Ambil contoh di Indonesia, banyak para
calon pemimpin berusaha mendekati kelompok suporter untuk meraih dukungan
massa. Seorang calon pejabat yang tidak
suka sepak bola dan tidak paham akan bola, tiba-tiba bertransformasi menjadi pendukung
suatu kesebelasan dengan ambisi memperoleh kekuasaan. Akibatnya pengelola-pengelola
bukan dari dunia sepak bola akhirnya mengelola klub bukan dengan dasar
pembinaan tetapi atas dasar prestasi semata.

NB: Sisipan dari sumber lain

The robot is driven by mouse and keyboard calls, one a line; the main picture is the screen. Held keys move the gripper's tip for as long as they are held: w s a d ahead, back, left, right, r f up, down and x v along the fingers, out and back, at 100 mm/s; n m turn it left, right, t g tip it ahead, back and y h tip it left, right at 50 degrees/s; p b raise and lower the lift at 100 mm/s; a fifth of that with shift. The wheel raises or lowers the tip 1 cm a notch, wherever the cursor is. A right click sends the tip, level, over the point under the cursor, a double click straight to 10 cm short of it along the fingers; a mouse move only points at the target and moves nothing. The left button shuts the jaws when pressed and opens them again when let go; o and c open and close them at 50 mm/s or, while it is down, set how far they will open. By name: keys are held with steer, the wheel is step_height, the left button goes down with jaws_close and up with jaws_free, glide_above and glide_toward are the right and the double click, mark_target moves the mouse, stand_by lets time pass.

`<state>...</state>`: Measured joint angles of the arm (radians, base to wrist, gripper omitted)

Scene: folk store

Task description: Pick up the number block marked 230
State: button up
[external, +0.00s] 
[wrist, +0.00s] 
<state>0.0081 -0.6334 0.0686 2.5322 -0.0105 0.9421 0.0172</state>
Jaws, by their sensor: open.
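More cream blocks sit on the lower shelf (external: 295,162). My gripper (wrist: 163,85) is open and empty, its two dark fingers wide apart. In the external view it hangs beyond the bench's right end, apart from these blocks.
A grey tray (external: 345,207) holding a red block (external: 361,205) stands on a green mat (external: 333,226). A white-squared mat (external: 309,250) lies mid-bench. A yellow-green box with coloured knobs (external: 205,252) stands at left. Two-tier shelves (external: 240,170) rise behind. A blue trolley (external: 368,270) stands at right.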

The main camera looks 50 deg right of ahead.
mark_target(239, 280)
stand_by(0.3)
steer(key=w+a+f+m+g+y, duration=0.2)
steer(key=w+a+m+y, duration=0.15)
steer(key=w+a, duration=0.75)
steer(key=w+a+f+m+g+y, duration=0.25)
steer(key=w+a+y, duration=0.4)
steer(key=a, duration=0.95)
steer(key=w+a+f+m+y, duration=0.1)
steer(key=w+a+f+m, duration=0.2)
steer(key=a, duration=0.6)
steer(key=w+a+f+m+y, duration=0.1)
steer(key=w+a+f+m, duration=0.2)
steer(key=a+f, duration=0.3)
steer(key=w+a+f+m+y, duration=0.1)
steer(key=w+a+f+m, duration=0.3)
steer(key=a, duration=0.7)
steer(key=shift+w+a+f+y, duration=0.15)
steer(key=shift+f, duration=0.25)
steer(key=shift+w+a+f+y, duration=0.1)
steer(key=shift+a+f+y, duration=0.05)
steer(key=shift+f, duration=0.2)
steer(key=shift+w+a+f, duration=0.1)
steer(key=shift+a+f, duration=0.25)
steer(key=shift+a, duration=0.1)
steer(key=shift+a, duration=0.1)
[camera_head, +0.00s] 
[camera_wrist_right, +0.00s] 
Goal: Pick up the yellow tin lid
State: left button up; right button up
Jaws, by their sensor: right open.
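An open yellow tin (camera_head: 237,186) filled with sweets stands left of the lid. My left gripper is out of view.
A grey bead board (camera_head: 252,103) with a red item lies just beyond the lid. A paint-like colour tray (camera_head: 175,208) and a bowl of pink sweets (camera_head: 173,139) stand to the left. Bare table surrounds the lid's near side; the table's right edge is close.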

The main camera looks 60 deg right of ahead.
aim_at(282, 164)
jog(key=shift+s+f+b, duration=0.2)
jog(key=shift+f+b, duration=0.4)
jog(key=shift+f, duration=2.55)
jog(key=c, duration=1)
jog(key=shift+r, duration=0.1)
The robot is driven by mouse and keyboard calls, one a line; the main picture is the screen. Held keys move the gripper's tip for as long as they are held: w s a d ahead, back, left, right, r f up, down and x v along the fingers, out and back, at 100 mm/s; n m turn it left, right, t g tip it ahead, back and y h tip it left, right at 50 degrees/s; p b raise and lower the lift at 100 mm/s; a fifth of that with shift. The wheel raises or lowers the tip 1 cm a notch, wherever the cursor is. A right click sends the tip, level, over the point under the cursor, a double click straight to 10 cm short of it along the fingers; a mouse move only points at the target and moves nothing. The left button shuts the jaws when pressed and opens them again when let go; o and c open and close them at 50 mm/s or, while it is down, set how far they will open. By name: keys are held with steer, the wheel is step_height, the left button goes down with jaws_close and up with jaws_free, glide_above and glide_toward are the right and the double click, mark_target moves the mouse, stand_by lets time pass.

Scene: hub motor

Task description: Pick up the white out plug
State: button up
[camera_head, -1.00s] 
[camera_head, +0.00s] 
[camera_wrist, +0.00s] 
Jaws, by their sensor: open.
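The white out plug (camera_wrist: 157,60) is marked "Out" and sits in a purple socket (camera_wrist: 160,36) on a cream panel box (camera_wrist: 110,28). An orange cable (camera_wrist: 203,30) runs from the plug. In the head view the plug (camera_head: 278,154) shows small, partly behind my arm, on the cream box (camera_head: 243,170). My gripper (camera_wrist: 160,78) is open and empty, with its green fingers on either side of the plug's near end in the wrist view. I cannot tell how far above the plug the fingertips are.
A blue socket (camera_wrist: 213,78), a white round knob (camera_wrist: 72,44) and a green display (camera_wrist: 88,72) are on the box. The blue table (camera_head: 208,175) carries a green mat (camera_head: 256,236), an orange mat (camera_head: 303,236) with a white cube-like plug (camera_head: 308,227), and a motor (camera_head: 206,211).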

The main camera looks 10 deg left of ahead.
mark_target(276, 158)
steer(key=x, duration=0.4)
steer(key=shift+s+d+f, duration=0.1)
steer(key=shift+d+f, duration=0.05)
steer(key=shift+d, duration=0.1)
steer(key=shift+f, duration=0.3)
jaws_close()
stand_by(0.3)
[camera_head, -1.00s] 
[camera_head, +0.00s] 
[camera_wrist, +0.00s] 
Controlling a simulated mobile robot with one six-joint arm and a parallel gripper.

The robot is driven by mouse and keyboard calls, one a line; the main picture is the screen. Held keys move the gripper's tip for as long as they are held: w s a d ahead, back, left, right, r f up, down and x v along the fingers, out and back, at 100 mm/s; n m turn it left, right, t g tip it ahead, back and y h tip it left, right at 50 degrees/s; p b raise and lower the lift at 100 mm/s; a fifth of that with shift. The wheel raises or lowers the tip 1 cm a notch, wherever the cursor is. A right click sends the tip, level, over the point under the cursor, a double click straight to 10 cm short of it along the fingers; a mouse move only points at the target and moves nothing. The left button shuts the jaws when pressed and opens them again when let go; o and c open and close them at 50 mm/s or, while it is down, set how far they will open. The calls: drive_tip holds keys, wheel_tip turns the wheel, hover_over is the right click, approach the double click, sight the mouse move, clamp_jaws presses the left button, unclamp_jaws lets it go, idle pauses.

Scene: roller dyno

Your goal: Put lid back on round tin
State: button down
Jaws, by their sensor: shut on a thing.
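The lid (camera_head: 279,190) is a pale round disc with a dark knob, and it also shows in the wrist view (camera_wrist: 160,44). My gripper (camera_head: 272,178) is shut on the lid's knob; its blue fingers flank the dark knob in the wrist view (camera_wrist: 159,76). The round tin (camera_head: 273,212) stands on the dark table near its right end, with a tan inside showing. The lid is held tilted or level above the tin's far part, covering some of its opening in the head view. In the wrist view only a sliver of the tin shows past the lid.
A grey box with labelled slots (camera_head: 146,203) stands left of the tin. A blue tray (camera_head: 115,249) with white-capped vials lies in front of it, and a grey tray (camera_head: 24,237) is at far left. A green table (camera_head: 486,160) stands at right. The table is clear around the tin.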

Paling parahnya lagi, adalah bahwa banyaknya birokrat
yang menduduki jabatan ketua umum klub sepak bola ini memiliki tujuan agar klub
tersebut mudah memperoleh dana dari
anggaran pendapatan dan belanja daerah (APBN) (Anung Handoko, 2012: 26). Hal
ini saya kira yang kemudian memunculkan korupsi dalam dunia sepak bola. Alhasil
citra sepak bola sebagai ikon persatuan dan kesatuan dicoreng dan dicap
habis-habisan.
Akhirnya artikel ini cukup menarik
untuk dibaca dan dicerna karena sangat relefan dengan kehidupan dunia dewasa
ini yang kadang mempergunakan perbedaan sebagai alat untuk merusak tatanan
kehidupan manusia yang sudah sejak lama hidup saling berdampingan dan harmonis.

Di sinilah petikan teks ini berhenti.